Instructions for the task: Lines before the one containing "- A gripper" are excluded. Repeat that line and every line after it, exactly.

== == ==

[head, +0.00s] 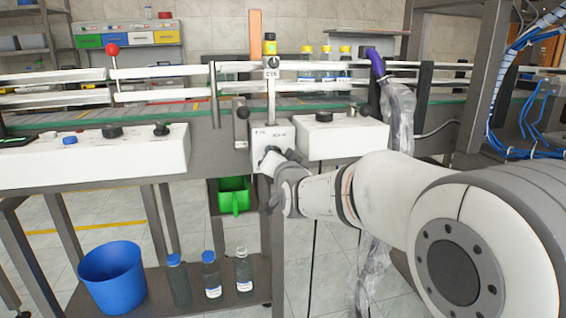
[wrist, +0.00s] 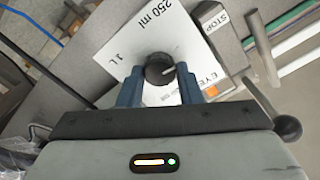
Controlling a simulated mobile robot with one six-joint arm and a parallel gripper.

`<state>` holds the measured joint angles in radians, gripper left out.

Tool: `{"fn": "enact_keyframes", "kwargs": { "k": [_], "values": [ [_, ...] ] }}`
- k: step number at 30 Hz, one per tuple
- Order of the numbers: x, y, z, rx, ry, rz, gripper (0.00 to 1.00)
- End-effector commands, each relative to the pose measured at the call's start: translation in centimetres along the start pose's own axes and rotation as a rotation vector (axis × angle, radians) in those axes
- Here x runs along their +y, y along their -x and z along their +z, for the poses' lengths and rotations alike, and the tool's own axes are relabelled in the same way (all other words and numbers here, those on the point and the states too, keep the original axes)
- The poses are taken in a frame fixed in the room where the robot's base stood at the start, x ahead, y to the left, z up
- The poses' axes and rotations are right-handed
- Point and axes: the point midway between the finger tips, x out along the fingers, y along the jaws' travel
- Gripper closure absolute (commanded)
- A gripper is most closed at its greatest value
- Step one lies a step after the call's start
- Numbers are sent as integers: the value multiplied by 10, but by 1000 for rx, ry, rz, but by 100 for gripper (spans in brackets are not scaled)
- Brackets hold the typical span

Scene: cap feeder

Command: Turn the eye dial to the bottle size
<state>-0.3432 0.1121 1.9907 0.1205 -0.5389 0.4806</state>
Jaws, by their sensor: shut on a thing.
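The eye dial (wrist: 160,69) is a round black knob with a short white pointer line, on a white plate (wrist: 136,40) printed "250 ml", "1 L" and "EYE". My gripper (wrist: 160,76) is shut on the dial, one blue-grey finger on each side. The pointer shows between the fingers toward the right, on the EYE side; which size it marks I cannot tell. In the head view the white box (head: 263,131) under the EYE post shows, its dial mostly hidden by my gripper.
A lever with a dark ball knob (wrist: 288,128) stands close to the right of my gripper. A STOP label (wrist: 215,22) is beside the plate. Yellow-capped bottles (head: 326,66) stand at the conveyor. A blue bucket (head: 113,277) and several bottles (head: 210,277) sit on the lower shelf.

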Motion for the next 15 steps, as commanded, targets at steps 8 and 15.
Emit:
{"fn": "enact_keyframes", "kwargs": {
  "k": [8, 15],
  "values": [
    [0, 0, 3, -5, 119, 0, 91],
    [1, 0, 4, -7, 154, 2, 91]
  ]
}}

== == ==

The result:
- A gripper is most closed at its greatest value
- Step one lies a step after the call's start
- Numbers are sent as integers: the value multiplied by 10, but by 1000 for rx, ry, rz, but by 100 for gripper (spans in brackets are not scaled)
- Brackets hold the typical span

Scene: cap feeder

Command: Turn the eye dial to the bottle size
<state>-0.3432 0.1121 1.9907 0.1205 -0.5389 0.4806</state>
Jaws, by their sensor: shut on a thing.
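The eye dial (wrist: 160,69) is a round black knob with a short white pointer line, on a white plate (wrist: 136,40) printed "250 ml", "1 L" and "EYE". My gripper (wrist: 160,76) is shut on the dial, one blue-grey finger on each side. The pointer shows between the fingers toward the right, on the EYE side; which size it marks I cannot tell. In the head view the white box (head: 263,131) under the EYE post shows, its dial mostly hidden by my gripper.
A lever with a dark ball knob (wrist: 288,128) stands close to the right of my gripper. A STOP label (wrist: 215,22) is beside the plate. Yellow-capped bottles (head: 326,66) stand at the conveyor. A blue bucket (head: 113,277) and several bottles (head: 210,277) sit on the lower shelf.

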Motion for the next 15 steps, as commanded, targets at steps 8 and 15.
Emit:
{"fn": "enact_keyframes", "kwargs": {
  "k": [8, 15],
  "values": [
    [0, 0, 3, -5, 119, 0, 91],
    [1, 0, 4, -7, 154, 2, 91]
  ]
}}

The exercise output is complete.